The Commissioner, Yves Cote, mentioned in an extremely rare public statement to the Postmedia News, that the investigation is indeed “very complex” and signaled that the current legal framework has made the task harder. He alleged that “I have highly competent and motivated people assigned to the file, and while we are limited in the tools at our disposal to gather all of the evidence, we have been making significant progress.” It was further added that “this continues to be the top priority for my office.” Elections Canada has been actively investigating the case of “misleading robocalls” made to more than 6,000 voters in Guelph, soon after the vote of May 2, 2011. An even wider investigation of live and pre-recorded calls to areas other than Guelph was also initiated in March.
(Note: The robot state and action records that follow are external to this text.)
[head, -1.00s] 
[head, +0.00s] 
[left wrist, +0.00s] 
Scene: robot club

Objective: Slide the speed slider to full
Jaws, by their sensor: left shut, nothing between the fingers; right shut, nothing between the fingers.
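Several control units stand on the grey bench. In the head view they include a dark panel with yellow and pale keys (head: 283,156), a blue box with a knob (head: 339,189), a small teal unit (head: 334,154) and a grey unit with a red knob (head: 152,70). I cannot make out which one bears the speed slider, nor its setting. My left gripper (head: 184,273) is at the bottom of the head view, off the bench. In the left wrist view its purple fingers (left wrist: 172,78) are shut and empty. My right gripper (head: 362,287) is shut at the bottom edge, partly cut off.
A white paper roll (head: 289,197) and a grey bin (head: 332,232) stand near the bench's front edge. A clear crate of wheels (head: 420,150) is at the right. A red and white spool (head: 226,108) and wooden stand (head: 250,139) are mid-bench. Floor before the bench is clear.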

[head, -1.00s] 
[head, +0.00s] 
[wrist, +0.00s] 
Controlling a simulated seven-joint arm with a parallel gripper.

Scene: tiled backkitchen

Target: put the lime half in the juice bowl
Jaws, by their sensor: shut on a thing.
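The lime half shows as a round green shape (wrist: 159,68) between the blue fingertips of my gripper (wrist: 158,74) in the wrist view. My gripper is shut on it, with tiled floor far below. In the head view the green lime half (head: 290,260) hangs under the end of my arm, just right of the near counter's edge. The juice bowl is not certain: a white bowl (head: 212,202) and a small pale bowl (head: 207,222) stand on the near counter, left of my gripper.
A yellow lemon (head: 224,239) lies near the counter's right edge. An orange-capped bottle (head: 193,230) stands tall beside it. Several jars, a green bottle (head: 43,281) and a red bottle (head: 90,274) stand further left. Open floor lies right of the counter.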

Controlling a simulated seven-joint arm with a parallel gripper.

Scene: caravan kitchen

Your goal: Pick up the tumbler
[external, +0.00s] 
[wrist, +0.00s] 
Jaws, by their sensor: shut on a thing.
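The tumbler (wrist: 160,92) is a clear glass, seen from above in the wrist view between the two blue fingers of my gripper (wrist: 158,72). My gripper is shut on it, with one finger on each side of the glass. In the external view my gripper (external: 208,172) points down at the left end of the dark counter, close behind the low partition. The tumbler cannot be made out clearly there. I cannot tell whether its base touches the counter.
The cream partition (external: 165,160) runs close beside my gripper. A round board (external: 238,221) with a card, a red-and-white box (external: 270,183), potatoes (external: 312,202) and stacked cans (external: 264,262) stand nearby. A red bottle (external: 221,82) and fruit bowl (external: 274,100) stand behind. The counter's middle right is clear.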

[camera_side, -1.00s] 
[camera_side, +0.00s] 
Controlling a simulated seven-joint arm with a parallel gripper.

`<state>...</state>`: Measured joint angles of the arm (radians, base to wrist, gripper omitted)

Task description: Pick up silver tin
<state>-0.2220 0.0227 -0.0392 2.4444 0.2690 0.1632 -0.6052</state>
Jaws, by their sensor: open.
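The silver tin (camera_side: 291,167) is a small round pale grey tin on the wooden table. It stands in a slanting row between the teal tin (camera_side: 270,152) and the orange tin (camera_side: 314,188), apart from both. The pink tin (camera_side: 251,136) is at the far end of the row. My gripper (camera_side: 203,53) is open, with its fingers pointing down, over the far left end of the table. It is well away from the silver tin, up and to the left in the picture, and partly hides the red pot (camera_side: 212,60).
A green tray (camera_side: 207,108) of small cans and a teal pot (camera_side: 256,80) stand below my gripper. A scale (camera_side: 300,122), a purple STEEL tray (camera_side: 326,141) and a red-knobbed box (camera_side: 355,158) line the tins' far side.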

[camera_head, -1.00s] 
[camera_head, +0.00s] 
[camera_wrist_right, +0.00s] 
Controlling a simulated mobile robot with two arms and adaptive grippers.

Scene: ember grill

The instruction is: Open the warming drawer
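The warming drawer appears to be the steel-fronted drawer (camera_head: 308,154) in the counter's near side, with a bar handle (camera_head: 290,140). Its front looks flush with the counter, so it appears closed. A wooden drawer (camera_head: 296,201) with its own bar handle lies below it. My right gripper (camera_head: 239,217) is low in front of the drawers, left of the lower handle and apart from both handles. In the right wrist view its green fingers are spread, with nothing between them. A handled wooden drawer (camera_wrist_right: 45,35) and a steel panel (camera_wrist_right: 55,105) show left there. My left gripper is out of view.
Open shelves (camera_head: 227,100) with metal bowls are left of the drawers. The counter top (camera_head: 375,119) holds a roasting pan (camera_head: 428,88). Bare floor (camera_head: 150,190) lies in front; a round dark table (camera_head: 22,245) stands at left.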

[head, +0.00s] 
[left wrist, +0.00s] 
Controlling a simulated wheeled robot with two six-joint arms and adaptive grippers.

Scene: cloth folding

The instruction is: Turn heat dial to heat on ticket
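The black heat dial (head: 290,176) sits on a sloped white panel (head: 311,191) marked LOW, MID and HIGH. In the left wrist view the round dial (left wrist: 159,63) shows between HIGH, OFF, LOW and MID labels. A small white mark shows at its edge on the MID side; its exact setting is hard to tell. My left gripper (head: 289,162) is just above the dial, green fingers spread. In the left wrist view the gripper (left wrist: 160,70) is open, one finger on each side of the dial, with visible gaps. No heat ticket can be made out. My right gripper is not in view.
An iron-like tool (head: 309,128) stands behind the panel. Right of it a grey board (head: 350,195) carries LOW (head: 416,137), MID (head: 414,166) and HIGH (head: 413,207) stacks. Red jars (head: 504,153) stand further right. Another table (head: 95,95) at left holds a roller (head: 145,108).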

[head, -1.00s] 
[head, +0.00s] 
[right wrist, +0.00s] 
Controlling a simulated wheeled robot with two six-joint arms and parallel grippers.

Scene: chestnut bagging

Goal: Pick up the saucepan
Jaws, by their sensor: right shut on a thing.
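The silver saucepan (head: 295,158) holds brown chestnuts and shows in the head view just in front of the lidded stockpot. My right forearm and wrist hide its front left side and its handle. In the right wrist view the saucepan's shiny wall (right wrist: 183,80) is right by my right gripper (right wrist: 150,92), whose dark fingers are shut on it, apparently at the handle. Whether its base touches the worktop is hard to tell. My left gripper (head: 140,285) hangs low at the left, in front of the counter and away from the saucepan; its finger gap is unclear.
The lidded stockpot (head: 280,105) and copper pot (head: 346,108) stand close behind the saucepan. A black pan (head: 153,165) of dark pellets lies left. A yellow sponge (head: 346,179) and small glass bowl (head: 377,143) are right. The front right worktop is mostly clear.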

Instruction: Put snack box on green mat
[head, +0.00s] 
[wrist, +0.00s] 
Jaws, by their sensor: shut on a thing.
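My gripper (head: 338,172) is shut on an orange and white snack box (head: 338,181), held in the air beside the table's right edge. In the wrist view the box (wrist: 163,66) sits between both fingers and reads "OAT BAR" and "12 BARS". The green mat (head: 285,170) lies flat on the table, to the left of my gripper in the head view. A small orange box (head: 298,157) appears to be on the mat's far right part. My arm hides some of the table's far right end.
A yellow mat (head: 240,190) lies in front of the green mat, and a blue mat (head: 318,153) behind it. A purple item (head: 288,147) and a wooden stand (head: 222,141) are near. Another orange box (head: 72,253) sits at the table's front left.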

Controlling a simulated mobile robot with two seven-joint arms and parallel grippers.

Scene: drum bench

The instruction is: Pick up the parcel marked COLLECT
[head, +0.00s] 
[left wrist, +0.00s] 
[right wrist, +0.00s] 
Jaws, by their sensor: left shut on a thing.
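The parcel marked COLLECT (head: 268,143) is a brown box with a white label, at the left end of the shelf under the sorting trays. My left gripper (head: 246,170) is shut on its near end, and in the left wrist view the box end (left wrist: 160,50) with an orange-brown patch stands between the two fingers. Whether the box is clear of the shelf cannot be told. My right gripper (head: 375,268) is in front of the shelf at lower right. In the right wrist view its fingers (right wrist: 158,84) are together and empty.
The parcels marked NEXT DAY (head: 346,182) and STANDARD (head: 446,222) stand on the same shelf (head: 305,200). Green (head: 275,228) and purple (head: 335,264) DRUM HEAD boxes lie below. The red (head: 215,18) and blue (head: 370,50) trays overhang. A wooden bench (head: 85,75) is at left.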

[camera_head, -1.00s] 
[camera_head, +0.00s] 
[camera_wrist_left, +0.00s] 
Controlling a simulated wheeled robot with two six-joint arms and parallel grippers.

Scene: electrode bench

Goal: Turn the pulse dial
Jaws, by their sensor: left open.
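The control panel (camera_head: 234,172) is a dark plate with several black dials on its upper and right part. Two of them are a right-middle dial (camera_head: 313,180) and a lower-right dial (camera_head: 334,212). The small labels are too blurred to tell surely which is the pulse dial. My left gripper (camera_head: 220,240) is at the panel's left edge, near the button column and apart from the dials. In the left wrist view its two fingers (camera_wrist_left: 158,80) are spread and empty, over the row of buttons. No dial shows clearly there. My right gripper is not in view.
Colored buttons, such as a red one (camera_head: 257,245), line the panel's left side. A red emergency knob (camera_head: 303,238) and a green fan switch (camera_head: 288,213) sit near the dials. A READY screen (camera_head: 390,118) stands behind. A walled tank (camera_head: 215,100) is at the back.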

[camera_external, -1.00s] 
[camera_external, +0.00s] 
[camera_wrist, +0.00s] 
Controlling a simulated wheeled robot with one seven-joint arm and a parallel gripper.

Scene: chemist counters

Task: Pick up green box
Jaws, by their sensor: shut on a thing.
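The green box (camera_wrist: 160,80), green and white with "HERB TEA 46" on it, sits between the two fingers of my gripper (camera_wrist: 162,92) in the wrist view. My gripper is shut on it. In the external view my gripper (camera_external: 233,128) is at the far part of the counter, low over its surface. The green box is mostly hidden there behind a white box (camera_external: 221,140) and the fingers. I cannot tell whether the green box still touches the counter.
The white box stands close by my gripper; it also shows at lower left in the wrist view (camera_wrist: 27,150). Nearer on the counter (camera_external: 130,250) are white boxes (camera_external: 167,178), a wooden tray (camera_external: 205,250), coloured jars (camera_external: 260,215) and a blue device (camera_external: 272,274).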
Cote did not stipulate in what way exactly are his tools “limited,” although it is predicted that he might be referring to the investigation provisions in the Elections Act. The Elections Act constrains the investigators with same evidence-gathering standards used in criminal cases, which compels them to visit court every time to  acquire warrants, for instance. Whereas, on the other hand, government agencies investigating illegal activities under a regulatory rather than criminal model are exempted from visiting courts and allowed to bypass legal obligations.